Cron Expression Generator
Build and understand cron schedule expressions visually.
0 * * * * at minute 0, of every hour, every day, every month
Frequently Asked Questions
What is a cron expression?
A cron expression defines a schedule using five fields: minute (0-59), hour (0-23), day of month (1-31), month (1-12), and day of week (0-7, where 0 and 7 are Sunday). For example, "0 9 * * 1-5" means "at 9:00 AM every weekday." Cron expressions are used by Unix cron, Kubernetes, CI/CD pipelines, and cloud schedulers.
What do the special characters mean?
Asterisk (*) means "every value." Comma (,) separates a list: "1,3,5." Hyphen (-) defines a range: "1-5." Slash (/) defines step values: "*/5" means every 5th. Question mark (?) is used in some systems for "no specific value" in day-of-month or day-of-week fields.
How can I see when my cron will run next?
The tool calculates and displays the next 5-10 scheduled run times for your expression. This preview helps you verify the schedule matches your intent before deploying. It accounts for month lengths, day-of-week constraints, and combined field interactions.
What is the difference between 5-field and 6-field cron?

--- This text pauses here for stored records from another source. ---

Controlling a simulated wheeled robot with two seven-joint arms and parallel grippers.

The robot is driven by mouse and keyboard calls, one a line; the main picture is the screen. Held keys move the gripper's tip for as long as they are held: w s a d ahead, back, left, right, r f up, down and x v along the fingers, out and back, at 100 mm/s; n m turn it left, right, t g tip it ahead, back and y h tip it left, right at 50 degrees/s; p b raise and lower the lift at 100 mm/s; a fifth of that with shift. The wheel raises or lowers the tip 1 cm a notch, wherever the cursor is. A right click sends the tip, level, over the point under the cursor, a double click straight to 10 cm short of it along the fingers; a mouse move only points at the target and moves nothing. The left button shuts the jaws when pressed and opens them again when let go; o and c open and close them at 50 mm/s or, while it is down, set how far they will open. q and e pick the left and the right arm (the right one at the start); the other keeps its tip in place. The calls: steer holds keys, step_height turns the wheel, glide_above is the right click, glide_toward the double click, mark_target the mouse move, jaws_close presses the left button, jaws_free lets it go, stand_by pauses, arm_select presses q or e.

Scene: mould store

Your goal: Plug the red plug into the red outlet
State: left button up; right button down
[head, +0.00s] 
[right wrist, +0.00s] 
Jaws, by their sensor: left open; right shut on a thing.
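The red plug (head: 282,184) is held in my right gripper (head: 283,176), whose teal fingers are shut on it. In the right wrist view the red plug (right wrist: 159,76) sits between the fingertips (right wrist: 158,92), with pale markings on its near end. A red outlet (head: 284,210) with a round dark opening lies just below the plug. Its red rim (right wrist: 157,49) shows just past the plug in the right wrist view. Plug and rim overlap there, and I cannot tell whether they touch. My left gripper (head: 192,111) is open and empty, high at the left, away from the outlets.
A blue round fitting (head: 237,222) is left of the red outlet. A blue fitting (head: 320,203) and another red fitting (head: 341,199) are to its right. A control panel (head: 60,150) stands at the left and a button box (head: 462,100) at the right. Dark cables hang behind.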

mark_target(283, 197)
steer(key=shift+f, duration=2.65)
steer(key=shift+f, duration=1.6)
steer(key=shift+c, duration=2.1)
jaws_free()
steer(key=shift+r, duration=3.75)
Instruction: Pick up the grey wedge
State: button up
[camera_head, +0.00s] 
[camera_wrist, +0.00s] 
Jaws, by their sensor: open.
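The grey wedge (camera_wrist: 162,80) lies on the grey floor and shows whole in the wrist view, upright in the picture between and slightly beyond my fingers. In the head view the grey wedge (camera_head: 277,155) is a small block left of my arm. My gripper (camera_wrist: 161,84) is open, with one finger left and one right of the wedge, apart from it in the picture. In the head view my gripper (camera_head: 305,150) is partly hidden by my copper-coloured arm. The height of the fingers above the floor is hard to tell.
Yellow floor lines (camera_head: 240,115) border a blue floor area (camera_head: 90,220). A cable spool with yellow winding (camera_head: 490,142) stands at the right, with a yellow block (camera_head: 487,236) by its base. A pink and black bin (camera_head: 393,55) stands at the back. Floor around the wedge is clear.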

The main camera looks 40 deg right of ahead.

Standard Unix cron uses 5 fields (minute through day-of-week). Extended formats used by Quartz Scheduler and Spring add a seconds field at the beginning: "0 0 9 * * 1-5" (seconds minute hour dom month dow). Some systems add a year field as the 7th. This tool supports both formats.
Can I describe my schedule in plain English?
Yes — enter a description like "every weekday at 9am" or "every 15 minutes" and the tool generates the corresponding cron expression. It also works in reverse: paste any cron expression to see a human-readable description of when it will run.